AI: Can you name some of the pioneers who have influenced your work? You may cross genres.

JF: Well, my heroes are Public Enemy. I was fortunate enough to do an interview with their main producer Hank Shocklee recently, and that was probably a highlight in my life so far. I was really informed by Meat Beat Manifesto, Yes, His Name Is Alive, Swans, Moonshake, and certainly Squarepusher. At the same time, I am really into so many different types of music, and learning about disco and folk music, and experimental stuff is all really interesting. At the same time though, I got plugged into this younger scene, and people like my friends END,Duran Duran Duran,Venetian Snares, and Nathan Michel all really inspire me to try to work harder and do better.

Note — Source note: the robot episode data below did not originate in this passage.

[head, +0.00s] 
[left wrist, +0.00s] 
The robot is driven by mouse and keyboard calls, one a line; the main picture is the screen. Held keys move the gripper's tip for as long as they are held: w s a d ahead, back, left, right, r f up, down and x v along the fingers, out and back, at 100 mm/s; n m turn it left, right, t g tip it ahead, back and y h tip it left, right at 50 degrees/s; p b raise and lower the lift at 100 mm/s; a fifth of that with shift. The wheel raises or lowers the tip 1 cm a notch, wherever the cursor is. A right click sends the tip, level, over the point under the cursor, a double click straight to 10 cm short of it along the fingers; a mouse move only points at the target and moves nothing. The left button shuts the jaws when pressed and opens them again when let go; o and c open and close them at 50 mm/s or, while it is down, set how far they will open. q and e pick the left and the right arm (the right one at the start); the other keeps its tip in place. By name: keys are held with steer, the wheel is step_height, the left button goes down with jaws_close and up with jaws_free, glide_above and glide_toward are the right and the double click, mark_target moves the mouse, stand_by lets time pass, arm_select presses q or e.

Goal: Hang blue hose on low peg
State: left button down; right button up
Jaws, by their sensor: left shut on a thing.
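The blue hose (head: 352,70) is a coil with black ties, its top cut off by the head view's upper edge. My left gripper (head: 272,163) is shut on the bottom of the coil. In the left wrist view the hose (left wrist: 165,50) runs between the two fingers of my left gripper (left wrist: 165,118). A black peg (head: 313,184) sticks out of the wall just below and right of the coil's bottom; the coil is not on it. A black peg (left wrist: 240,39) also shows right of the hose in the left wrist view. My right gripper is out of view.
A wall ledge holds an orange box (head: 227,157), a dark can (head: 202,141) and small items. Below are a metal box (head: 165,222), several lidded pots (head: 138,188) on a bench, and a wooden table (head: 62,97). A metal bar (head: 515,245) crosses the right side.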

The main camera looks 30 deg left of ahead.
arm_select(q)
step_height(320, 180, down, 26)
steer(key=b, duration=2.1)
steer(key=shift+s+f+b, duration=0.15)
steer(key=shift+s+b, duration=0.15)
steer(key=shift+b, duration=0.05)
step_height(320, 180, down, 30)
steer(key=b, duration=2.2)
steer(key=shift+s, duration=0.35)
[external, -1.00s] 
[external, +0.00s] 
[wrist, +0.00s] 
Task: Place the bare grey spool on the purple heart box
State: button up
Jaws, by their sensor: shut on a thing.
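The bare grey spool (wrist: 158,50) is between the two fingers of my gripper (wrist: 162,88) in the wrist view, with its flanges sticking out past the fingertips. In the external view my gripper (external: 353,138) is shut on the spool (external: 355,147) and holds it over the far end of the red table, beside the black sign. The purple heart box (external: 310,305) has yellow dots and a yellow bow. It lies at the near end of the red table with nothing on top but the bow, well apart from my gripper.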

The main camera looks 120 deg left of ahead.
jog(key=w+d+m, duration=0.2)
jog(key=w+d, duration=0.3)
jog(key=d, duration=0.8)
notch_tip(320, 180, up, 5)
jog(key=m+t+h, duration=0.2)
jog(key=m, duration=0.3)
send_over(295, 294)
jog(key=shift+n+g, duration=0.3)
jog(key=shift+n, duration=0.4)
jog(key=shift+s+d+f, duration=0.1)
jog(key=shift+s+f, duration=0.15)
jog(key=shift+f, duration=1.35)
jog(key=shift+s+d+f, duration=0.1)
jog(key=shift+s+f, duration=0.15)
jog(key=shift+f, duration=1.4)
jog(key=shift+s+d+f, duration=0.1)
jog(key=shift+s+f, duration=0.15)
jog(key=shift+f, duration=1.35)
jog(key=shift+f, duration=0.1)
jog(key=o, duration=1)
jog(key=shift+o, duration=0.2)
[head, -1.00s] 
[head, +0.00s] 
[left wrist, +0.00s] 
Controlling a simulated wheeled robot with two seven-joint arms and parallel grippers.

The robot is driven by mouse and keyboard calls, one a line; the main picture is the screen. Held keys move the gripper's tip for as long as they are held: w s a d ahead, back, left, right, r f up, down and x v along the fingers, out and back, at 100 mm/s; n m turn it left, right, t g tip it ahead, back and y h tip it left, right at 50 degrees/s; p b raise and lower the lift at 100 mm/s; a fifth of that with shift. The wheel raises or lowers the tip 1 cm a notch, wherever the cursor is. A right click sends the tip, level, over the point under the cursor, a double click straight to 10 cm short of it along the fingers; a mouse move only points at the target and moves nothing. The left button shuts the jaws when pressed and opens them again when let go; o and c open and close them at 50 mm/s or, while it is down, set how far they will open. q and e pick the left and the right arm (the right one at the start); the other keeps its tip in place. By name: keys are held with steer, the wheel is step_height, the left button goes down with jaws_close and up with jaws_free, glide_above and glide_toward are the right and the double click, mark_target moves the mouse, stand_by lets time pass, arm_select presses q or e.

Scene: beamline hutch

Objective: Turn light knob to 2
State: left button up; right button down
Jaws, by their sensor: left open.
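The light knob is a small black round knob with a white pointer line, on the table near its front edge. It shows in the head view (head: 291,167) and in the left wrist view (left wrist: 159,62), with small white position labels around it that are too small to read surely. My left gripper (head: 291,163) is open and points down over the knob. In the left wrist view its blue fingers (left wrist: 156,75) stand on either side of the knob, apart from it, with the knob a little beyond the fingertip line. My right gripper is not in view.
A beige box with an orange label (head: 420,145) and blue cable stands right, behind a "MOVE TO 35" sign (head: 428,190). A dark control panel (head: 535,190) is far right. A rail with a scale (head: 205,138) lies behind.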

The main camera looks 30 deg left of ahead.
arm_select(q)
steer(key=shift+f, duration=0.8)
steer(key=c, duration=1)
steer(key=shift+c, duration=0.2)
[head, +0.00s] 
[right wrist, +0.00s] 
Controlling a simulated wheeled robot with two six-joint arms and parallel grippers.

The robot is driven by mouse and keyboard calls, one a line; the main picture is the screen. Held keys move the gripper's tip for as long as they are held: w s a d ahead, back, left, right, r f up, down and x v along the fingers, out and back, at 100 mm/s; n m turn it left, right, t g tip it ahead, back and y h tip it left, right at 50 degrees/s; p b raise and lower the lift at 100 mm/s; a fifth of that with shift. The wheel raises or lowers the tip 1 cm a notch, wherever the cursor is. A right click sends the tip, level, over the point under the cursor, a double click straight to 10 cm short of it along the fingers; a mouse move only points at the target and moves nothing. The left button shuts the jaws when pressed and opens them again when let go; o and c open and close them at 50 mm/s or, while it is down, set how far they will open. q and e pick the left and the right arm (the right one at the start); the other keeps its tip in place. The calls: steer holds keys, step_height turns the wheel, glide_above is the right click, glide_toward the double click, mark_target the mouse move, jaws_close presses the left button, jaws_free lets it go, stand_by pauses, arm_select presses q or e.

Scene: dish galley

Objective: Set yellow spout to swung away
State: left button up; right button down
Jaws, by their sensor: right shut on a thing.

AI: Whom should all the technophiles be listening to nowadays?

JF: Well, all those people. Def peeps need to check out Nathan Michel. He's the new Burt Bacharach. Also Sick Boy, Drop the Lime, Deerhoof, Liars, shit, there's so many! I'm really down with Sound stream, and I wish there would be a reinvention of French house music; I love that glitch disco stuff. Ove naxx rules. Same for Rotator, Electric Kettle and the Peace Off crew in Rennes, France. Hell, that's only scratching the surface!

AI: Thank you for your time!

JF: Thank you!

Stupid Questions

1. If you could travel in time, where would you go and what would you do?

I'd be in the front row when they filmed Purple Rain.

2. What's your favorite pick-up line?

"Mustache rides, 50 cents."

3. What freaks the hell out of you?

Slugs

4. If you could date any movie star (dead or alive) who would it be?

Appalonia

5. What do you look like when you wear a tuxedo?

Dapper

6. Where's the party?

In my pants.

7. If you were an animal, which one would you be?

Griffin

8. What have you been dreaming about lately?

[Jason did not fill in this question. Only Angels Have Wings assumes the answer would be ‘lording over an orgasmic dance floor with murderous beats.’]

9. What becomes of the broken hearted?

You mean the ones who had love that is now departed?

10. Have you ever killed anyone in a knife fight?